--- begin ---

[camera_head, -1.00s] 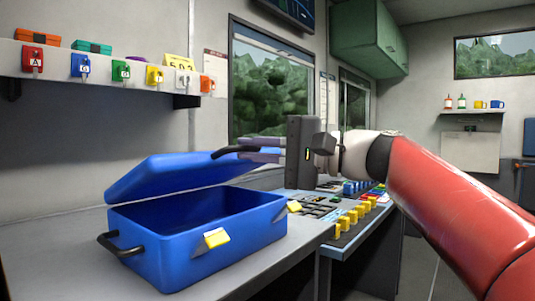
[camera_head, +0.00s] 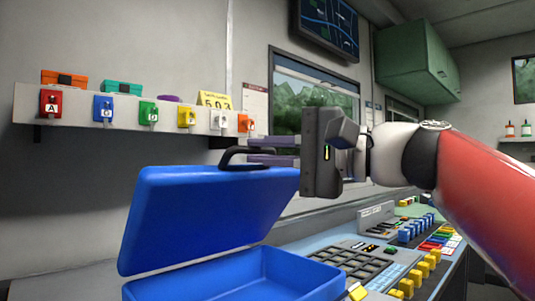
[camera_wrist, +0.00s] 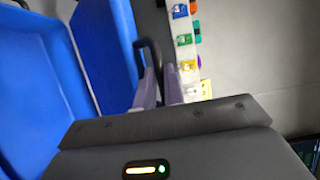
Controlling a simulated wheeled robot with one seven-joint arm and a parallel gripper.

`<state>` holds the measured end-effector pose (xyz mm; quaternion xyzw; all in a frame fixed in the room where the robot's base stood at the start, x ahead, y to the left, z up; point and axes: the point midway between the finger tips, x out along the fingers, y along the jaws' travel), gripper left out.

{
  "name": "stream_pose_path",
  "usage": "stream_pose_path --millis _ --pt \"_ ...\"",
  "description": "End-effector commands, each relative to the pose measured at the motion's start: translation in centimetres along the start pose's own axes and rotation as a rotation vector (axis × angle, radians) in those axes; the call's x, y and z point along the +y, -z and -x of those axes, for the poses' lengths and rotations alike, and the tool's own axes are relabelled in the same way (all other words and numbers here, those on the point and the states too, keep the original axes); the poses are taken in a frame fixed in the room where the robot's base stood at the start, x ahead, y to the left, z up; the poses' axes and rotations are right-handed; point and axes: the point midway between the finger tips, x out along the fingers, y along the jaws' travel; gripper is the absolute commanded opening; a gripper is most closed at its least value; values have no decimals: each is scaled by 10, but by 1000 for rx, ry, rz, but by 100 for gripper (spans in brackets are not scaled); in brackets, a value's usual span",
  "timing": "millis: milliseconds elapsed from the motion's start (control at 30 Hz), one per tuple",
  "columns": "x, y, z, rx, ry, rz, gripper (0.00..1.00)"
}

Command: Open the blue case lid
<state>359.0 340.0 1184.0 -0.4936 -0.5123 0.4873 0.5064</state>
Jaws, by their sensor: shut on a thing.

--- end ---

Print, exactly as written, the lines above from the first one to the one containing "Controlling a simulated". Leave out pictures.

CORRECT RESULT >>
[camera_head, -1.00s] 
[camera_head, +0.00s] 
[camera_wrist, +0.00s] 
Controlling a simulated wheeled robot with one seven-joint arm and a parallel gripper.

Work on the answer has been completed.